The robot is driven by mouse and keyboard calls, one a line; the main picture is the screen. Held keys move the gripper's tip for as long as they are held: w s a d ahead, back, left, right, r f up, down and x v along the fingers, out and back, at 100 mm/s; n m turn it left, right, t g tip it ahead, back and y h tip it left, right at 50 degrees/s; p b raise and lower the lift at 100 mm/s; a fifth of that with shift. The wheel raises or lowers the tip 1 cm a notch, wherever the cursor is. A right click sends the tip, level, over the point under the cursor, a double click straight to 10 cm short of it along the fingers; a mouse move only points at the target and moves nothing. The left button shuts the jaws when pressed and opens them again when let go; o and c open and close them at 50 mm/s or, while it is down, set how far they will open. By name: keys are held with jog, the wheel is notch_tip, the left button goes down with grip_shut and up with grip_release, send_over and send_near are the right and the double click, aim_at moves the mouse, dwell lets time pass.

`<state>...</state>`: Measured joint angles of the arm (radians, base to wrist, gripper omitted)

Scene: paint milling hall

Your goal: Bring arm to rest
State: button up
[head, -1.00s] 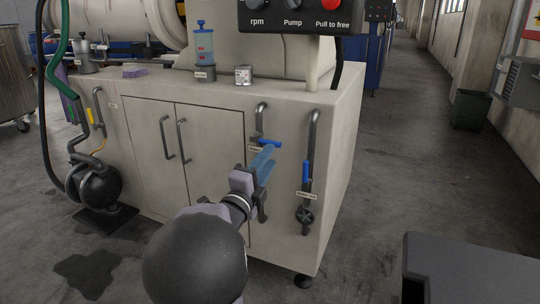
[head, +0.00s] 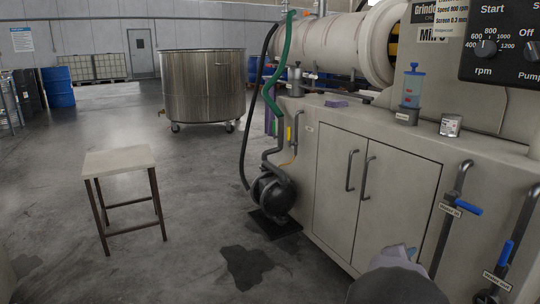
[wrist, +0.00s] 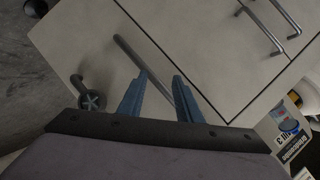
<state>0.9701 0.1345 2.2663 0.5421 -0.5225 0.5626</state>
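My gripper shows in the wrist view (wrist: 160,74) with its two blue fingers apart and nothing held between them. A grey pipe on the cabinet front shows behind the gap; I cannot judge its distance. In the head view my dark rounded arm part is at the bottom edge, in front of the cabinet (head: 335,200). Only a small pale piece shows beyond it, and the fingertips are not clear there. Two valves with blue levers, an upper one (head: 468,207) and a lower one (head: 506,252), are on pipes to the right of my arm.
The cabinet carries a blue-topped vessel (head: 412,85), a small tin (head: 450,125) and a purple cloth (head: 337,103). A black pump (head: 272,195) stands at its left foot. A stool (head: 118,160) and a steel tank (head: 203,85) stand on the open floor to the left.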

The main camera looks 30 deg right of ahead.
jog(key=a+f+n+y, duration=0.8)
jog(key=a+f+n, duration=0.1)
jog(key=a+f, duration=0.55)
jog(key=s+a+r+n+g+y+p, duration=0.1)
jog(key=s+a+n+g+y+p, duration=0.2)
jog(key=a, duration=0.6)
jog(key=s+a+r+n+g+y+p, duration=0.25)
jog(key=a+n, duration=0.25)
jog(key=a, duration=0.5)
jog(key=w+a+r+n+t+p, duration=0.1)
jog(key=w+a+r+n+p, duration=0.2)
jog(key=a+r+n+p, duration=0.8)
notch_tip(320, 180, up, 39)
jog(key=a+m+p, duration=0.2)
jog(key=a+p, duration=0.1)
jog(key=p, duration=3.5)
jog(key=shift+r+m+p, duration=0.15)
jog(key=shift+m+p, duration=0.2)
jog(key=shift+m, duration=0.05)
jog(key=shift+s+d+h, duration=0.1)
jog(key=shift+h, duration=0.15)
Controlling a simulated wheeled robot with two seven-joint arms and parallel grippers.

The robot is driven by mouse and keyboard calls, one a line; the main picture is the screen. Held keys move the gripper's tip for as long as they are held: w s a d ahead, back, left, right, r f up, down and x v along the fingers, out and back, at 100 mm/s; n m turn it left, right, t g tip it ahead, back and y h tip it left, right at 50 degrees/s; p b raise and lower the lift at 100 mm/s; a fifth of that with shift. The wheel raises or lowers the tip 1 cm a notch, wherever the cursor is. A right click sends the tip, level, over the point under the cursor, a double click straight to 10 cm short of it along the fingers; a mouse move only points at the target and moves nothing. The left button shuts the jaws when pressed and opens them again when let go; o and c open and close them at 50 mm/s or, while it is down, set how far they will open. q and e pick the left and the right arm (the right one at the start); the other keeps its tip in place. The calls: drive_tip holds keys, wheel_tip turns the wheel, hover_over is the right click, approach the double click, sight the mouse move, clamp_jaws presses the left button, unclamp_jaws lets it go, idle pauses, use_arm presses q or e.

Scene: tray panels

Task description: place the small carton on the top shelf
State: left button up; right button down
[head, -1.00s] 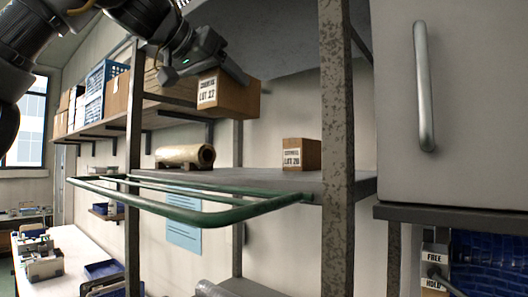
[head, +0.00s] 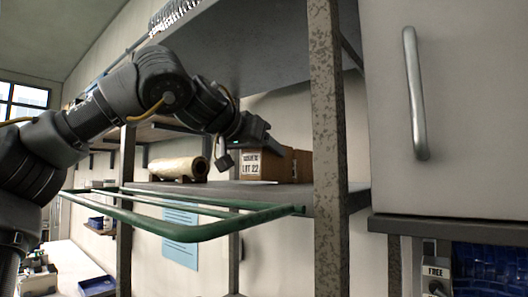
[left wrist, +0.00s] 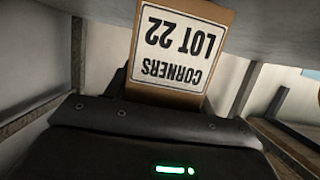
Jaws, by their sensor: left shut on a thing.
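A brown carton (head: 252,163) with a white label reading LOT 22 is in the head view, low over or on the grey middle shelf board (head: 220,188); I cannot tell if its base touches. My left gripper (head: 264,142) is shut on it from above and behind its upper edge. In the left wrist view the carton (left wrist: 178,50) shows its label upside down, reading CORNERS LOT 22; the fingertips are hidden there. Another brown carton (head: 301,166) stands close on its right, partly hidden. A higher shelf board (head: 265,50) shows from below. My right gripper is not in view.
A tan roll (head: 180,168) lies left on the same board. A green rail (head: 200,232) juts out in front of the shelf. A speckled post (head: 327,150) stands to the right, beside a grey cabinet (head: 460,110) with a bar handle.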

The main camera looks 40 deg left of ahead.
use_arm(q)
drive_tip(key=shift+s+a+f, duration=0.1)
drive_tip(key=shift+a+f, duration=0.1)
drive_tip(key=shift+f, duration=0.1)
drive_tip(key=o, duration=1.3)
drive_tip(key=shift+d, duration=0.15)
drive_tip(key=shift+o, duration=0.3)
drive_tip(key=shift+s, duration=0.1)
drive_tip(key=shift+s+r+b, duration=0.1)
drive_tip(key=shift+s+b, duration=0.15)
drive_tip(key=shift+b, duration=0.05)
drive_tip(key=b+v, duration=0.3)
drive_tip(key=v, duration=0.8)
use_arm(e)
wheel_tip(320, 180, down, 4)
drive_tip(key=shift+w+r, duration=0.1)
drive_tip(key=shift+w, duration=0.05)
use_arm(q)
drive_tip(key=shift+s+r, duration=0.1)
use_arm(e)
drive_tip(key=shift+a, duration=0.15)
------
### TASK DETAILS:
Transcribe exactly the lines between the one containing "State: left button up; right button down" and the one containing "[left wrist, +0.00s]", counting both ends. Pictures are not copied.

### WRITTEN ANSWER:
State: left button up; right button down
[head, -1.00s] 
[head, +0.00s] 
[left wrist, +0.00s] 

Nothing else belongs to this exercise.